No, not really. Because, the result obtained by the summation of nine product terms can be equal to the product of a single term if the collective effect of the other eight product terms equalizes to zero. One such way is the case in which each product of the other eight terms evaluate themselves to be zero. In the context of our example, this means, all the product terms corresponding to the non-overlapping (between image and the kernel) pixels must become zero in order to make the results of formula-computation equal to that of graphical-computation.

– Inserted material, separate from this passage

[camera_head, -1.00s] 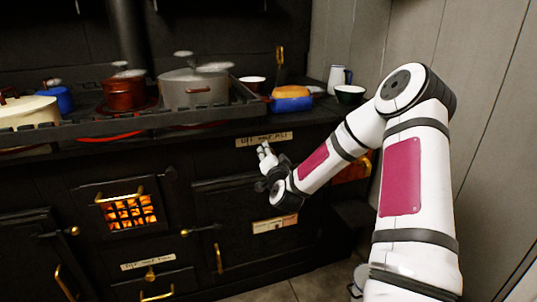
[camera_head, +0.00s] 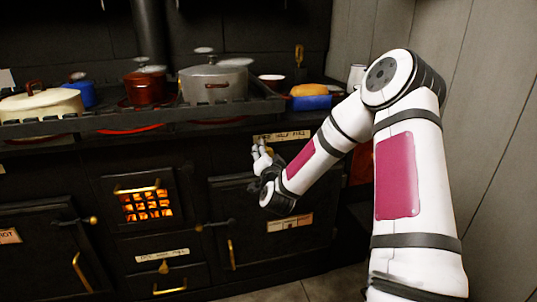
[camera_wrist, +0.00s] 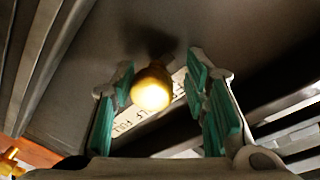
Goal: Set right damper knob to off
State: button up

From our elementary knowledge of mathematics, we know that if at least one of the factors involved in multiplication is zero, then the resulting product is also zero. By this analogy, we can state that, in our example, we need to have a zero-valued image-pixel corresponding to each non-overlapping pixels of the kernel matrix. Pictorial representation of this would be the one as shown in Figure 7b. One important thing to be noticed here is, such an addition of zeros to the image do not alter the image in any sense except its size.

Figure 7: Zero-padding shown for the first pixel of the image (Drawn by me)

This process of adding extra zeros is known as zero padding and is required to be done in each case where there are no image pixels to overlap the kernel pixels. For our example, zero padding requires to be carried on for each and every pixel which lies along the first two rows and columns as well as those which appear along the last two rows and columns (these pixels are shown in blue font in Figure 8). In general, the number of rows or columns to be zero-padded on each side of the input image is given by (number of rows or columns in the kernel – 1).


Figure 8


One important thing to be mentioned is the fact that zero padding is not the only way to deal with the edge effects brought about by convolution. Other padding techniques include replicate padding, periodic extension, mirroring, etc. (Digital Image Processing Using Matlab 2E, Gonzalez, Tata McGraw-Hill Education, 2009).


This article aims at explaining the graphical method of 2-D convolution and the concept of zero padding with respect to digital image processing.